Sotto gli occhi di tutti Umberto Fiori 2009, 45 p., ill., rilegato Nota (collana Block nota) |
Componente storico degli Stormy Six e oggi poeta l’uno, chitarrista elettroacustico con peregrinazioni tra rock sperimentale (i La 1919) e avant l’altro, Umberto Fiori e Luciano Margorani si incontrano per la seconda volta in Sotto gli occhi di tutti, seguito di quello Pseudocanzoni che due anni fa seppur uscito solo a nome Margorani già li vedeva incrociare versi e sei corde.
Proprio nel titolo del loro primo incontro troviamo quella che probabilmente è la chiave migliore per comprendere ciò che i due fanno insieme: su composizioni prevalentemente all’elettrica di Margorani (e degli altri Stormy Six) Fiori rimodula alcune sue liriche, cantandole poi col solo accompagnamento della chitarra. Il risultato è tanto distante dalla reading musicata (Fiori di fatto canta e Margorani non fa del mero accompagnamento) quanto dalla canzone vera e propria, e in particolare d’autore (versi e musica non sempre collaborano: il più delle volte si confrontano, a volte si scontrano), che proprio nel loro carattere di pseudo-qualcosa trovano compimento queste sedici composizioni.
La coppia con sobrietà estrema, evitando ogni clamore sia nei versi misurati e fotografici, sia nelle musiche che si trattengono su un rock ambientale – ma tutt’altro che ambient – come un David Grubbs dal passato progressivo (quale è d’altra parte quello di Margorani) e dal presente in bilico tra accenti popolari e circoscritte evocazioni post-rock.
Fiori descrive paesaggi urbani, spesso periferici, nella loro bellezza minimale e improvvisa (ricorre spesso l’immagine delle larghe facciate delle case illuminate da un raggio di sole) e dentro di essi ambienta frammenti di rapporti umani dove le parole sono origine e causa di incontri e conflitti.

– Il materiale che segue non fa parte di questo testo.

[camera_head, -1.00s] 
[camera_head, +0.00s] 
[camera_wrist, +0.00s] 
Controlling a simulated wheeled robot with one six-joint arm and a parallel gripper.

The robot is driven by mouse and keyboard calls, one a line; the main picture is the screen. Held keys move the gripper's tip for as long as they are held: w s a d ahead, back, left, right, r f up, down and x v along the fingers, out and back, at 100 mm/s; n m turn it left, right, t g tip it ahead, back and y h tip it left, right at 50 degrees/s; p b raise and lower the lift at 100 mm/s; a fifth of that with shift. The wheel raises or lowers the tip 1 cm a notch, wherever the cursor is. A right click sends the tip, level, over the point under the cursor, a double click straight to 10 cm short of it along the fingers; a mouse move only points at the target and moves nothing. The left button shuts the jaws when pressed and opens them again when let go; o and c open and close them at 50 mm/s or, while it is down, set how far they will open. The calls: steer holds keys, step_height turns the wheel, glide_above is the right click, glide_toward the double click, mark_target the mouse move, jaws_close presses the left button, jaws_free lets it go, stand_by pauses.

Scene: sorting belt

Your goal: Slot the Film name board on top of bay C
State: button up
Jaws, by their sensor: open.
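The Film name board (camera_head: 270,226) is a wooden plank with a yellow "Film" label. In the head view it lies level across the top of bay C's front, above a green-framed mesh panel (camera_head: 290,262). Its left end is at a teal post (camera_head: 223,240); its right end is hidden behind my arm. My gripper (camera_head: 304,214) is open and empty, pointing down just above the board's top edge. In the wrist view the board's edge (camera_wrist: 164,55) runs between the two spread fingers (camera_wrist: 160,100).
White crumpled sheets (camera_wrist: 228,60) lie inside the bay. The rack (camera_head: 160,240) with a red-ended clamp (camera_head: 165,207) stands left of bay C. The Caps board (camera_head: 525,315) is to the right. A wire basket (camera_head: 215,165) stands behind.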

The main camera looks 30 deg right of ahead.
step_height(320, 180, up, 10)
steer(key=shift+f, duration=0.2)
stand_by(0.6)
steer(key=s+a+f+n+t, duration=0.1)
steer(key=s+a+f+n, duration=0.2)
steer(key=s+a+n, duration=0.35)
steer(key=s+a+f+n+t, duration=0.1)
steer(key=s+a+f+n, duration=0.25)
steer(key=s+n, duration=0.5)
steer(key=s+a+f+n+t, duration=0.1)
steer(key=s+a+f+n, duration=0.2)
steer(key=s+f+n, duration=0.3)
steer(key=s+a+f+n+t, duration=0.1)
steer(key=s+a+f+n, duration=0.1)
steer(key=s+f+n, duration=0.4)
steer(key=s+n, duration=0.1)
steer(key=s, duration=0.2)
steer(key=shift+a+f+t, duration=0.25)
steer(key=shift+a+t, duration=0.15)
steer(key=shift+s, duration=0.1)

E giusto sulla riflessione intorno alle parole e al loro senso sociale, oltre che su un atto di sopravvivenza poetica che invece di rifiutare la città ne scorge l’anima («ho visto due case, / alte sul cavalcavia / sorridere nude.»), pare vertere l’intero discorso dell’opera e la sua (forte) impronta suggestiva: «Ogni nome ha ragione, / ed ogni cosa sta / in pace / nel suo nome. / Soltanto il mio / suona come un allarme / nell’altra stanza, / come un rimprovero».
Una terza via con intento lucidamente contaminatorio alla rigida contrapposizione tra poesia e canzone.